$P$-wave Orbital Magnetism

TL;DR

This paper introduces a novel concept of p-wave orbital magnetism induced by loop currents, protected by symmetry, with potential for experimental detection via orbital Hall conductivity.

Contribution

It proposes a new mechanism for p-wave magnetism based on orbital textures, expanding beyond traditional noncollinear spin textures and linking magnetism with topology.

Findings

The model exhibits Dirac points and nontrivial topology controlled by loop currents.

Odd-parity magnetism does not produce macroscopic magnetization.

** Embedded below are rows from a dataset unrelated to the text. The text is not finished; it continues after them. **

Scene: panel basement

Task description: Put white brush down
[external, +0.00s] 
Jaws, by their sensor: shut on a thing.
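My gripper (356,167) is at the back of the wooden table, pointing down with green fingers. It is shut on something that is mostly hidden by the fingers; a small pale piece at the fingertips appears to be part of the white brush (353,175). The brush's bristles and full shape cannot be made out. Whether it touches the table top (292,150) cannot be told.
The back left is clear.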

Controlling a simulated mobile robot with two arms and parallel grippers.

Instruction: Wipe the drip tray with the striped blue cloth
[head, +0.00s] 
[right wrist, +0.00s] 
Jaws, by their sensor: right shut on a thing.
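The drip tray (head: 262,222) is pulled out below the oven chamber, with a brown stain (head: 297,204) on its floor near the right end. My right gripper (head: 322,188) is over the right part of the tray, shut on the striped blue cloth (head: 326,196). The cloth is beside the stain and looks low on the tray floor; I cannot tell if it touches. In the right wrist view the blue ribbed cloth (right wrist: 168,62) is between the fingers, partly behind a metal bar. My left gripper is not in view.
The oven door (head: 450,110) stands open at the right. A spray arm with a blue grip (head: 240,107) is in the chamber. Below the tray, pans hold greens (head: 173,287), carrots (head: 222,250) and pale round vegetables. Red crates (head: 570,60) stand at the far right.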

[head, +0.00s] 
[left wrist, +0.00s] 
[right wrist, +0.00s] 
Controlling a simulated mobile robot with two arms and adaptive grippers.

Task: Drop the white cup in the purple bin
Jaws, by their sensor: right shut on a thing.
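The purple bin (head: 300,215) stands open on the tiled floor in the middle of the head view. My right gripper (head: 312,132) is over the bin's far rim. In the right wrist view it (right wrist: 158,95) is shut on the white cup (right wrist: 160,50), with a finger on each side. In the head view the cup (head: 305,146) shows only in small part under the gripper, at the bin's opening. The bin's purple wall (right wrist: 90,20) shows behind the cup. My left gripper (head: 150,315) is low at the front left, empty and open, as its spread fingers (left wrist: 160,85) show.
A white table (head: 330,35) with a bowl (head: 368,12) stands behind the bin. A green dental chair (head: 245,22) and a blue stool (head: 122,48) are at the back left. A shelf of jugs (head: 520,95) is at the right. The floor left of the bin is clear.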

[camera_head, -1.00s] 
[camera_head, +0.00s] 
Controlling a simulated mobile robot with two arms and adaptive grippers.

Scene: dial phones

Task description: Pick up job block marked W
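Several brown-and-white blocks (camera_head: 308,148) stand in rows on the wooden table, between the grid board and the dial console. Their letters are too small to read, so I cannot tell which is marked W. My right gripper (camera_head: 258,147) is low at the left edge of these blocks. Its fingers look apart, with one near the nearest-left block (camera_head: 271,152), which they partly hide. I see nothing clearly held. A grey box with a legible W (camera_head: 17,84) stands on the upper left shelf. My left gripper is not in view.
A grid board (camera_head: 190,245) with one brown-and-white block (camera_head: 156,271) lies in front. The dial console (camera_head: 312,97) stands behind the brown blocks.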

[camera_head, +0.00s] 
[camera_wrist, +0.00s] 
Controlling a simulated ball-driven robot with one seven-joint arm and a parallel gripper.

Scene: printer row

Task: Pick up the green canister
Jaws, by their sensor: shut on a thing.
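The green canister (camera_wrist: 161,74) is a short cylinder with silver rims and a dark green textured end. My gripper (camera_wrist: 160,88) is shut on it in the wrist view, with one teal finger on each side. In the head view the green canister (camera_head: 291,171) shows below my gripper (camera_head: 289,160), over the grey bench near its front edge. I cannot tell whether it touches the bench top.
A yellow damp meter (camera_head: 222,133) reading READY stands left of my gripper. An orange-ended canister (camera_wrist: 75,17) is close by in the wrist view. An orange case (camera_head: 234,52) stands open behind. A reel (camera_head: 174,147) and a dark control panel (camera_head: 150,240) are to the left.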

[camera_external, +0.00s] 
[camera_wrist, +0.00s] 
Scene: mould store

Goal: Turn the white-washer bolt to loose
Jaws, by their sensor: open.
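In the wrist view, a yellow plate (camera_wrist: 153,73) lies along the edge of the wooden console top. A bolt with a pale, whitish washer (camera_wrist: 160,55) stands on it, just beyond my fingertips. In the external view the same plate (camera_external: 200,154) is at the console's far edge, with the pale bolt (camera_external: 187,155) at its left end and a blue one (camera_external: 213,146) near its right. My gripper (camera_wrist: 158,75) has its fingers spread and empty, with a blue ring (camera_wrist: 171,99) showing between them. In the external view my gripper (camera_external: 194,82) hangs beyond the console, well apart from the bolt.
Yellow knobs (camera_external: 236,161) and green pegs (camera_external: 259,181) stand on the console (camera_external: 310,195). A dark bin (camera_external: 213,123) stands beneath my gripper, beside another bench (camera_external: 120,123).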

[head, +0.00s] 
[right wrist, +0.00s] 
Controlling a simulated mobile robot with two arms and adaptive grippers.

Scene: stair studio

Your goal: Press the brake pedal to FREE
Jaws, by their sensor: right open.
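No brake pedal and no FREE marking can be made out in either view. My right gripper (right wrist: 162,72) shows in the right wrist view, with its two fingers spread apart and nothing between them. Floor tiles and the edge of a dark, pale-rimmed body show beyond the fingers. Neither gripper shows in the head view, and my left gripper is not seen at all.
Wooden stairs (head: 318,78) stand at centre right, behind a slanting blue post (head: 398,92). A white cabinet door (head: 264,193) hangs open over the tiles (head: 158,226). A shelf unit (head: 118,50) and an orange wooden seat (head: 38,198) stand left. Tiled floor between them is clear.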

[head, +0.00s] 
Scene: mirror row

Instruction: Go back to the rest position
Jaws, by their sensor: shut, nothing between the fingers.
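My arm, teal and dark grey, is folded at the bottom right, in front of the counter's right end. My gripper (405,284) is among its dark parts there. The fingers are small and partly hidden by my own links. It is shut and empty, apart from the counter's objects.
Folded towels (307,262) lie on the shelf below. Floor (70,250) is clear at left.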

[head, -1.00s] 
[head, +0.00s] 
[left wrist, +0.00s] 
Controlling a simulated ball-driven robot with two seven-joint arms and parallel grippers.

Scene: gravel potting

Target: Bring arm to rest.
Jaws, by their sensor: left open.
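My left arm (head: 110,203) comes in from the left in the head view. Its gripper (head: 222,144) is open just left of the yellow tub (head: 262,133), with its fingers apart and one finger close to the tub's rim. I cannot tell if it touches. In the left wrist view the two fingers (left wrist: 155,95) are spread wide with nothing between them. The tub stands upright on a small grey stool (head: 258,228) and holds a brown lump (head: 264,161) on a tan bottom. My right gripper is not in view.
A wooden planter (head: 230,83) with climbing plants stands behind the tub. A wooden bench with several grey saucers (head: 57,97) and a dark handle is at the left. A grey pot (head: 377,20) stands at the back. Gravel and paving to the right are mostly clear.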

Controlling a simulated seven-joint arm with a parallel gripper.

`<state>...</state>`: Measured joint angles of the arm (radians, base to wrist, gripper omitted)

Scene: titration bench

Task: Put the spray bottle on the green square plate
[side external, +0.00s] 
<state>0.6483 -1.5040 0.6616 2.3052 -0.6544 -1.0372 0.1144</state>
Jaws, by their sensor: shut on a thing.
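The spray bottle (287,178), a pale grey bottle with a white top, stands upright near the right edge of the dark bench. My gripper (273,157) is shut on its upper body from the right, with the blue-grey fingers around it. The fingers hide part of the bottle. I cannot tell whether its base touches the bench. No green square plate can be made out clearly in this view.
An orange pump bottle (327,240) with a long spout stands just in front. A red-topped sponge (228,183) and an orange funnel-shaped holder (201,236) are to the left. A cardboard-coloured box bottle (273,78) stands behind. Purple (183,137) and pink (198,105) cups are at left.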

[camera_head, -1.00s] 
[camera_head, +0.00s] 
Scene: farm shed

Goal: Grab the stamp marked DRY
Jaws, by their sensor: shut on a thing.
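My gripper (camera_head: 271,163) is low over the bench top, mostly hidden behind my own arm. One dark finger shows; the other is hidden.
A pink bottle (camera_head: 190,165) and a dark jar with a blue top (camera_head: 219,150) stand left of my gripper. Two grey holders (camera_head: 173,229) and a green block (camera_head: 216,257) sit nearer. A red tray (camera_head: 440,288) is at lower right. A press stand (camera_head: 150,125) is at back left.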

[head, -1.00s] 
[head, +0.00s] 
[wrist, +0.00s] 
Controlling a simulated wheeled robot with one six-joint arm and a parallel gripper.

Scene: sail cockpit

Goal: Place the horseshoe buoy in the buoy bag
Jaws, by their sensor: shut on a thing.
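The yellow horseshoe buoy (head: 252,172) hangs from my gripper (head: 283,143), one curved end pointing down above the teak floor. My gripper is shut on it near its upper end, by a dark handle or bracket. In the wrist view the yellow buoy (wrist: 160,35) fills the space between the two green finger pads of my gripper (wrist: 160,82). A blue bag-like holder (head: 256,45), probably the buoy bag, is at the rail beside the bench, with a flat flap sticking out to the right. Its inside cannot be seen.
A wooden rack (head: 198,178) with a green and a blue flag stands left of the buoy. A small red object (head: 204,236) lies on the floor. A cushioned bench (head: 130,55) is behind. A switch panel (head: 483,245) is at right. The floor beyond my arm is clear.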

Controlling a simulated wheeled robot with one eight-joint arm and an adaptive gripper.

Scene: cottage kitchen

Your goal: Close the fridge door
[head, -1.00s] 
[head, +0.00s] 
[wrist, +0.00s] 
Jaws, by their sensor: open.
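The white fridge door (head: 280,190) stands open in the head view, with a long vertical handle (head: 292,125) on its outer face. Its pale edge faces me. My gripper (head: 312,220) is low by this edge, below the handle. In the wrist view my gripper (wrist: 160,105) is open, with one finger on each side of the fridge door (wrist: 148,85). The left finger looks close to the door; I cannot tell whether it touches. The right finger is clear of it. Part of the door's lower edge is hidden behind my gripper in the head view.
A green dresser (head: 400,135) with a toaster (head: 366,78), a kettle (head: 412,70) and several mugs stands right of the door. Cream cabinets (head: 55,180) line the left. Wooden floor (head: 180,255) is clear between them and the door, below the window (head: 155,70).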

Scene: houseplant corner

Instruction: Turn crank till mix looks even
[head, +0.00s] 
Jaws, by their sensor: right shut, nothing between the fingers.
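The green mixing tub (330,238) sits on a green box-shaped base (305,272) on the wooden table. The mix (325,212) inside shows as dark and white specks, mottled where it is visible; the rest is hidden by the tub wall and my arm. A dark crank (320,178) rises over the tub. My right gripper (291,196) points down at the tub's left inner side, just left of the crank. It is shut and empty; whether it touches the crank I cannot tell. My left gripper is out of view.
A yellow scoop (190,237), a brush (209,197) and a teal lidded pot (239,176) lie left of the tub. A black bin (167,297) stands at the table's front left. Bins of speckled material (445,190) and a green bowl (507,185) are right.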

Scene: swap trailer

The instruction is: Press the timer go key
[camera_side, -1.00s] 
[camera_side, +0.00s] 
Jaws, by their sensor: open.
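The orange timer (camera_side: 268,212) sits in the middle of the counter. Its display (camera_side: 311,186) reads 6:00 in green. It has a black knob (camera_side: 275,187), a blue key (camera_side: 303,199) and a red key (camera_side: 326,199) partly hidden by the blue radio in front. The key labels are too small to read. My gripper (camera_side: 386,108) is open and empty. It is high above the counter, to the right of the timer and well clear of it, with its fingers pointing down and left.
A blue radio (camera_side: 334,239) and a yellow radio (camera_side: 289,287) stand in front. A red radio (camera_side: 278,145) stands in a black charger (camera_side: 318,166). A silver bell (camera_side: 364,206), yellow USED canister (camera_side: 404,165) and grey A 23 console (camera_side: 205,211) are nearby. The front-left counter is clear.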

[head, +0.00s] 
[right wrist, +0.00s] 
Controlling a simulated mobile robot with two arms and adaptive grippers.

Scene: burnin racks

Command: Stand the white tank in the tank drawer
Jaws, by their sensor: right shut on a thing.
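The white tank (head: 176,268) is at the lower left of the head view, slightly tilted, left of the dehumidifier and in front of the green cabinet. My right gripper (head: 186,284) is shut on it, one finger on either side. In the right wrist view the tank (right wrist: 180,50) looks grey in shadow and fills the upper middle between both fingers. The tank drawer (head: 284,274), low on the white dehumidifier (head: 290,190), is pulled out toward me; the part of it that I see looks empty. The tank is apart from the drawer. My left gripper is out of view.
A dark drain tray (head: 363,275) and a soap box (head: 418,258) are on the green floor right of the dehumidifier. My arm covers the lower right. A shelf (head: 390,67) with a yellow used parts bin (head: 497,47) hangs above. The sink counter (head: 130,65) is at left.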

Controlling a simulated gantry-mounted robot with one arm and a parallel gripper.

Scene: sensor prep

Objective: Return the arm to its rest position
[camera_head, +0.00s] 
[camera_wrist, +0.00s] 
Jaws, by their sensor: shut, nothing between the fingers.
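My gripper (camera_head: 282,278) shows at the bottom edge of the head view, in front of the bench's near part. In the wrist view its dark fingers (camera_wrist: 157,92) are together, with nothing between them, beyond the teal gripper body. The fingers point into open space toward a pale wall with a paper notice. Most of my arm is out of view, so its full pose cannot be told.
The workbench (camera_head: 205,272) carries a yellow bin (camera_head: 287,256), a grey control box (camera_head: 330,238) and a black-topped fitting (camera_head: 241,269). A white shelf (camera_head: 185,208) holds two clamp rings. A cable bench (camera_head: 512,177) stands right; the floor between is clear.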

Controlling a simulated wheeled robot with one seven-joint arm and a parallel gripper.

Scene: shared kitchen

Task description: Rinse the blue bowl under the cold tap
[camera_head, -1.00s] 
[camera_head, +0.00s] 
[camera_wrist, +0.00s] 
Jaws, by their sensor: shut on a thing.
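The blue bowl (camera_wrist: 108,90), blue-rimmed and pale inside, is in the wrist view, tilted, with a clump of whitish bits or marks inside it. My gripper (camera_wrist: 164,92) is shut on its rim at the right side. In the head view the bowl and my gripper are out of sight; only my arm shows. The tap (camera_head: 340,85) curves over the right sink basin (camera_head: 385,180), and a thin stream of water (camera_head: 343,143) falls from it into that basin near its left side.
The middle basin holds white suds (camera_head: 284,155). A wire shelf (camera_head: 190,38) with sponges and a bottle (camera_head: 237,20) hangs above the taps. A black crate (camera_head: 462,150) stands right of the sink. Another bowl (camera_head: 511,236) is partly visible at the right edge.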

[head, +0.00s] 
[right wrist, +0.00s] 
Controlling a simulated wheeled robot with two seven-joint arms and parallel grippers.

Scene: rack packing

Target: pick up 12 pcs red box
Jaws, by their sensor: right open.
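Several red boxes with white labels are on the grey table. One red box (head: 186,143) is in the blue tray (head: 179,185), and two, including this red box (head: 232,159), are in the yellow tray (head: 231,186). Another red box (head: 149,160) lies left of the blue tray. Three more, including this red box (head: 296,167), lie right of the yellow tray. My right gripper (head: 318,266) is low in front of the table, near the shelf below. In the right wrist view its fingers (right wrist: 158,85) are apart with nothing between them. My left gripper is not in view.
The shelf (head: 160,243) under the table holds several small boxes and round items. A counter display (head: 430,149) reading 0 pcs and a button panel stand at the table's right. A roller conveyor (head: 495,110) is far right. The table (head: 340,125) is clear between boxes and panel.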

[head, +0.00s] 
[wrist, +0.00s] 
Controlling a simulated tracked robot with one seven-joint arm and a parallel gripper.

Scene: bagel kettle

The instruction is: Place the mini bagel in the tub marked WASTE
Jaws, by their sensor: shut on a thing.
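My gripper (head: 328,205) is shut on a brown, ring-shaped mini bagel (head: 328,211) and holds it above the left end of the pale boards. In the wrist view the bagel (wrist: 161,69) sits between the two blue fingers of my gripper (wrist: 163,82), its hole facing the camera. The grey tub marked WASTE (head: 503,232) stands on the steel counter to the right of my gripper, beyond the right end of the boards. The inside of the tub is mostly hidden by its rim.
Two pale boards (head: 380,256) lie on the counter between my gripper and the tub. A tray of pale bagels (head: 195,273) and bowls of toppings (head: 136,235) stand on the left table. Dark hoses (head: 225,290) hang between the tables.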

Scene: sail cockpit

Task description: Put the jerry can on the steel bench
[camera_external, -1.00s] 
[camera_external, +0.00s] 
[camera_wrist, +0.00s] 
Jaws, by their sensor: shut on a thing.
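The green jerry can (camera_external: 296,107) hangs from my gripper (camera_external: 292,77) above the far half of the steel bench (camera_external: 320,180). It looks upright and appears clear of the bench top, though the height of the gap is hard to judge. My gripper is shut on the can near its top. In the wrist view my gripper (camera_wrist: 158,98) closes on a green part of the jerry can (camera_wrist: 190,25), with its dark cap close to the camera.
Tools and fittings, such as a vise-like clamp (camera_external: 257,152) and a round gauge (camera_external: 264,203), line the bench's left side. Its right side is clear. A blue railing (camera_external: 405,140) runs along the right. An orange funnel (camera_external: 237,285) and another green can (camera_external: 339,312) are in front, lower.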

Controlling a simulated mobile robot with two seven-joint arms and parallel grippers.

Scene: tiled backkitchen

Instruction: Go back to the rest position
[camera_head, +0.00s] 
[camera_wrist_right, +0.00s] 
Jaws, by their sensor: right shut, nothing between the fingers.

Orbital Hall conductivity can serve as an experimental signature.

Abstract

Realization of unconventional odd-parity magnets usually requires noncollinear spin textures of the underlying lattice. We propose a different concept of $p$-wave magnetism that originates from an orbital texture induced by loop currents. The resulting $p$-wave orbital magnetism is protected by the combined translation and time-reversal symmetry, with even-parity components arising when the symmetry is broken. Our proposal is exemplified by a two-dimensional (2D) lattice model whose energy spectrum contains Dirac points and which is characterized by a nontrivial topology controlled by the magnitude of the loop currents. Since the odd-parity magnetism precludes macroscopic magnetization, we suggest measuring it via orbital Hall conductivity. Our work establishes orbital degrees of freedom as an additional platform for unconventional $p$-wave magnetism beyond noncollinear spin textures, as well as makes a step forward to bridging odd-parity magnetism and topology.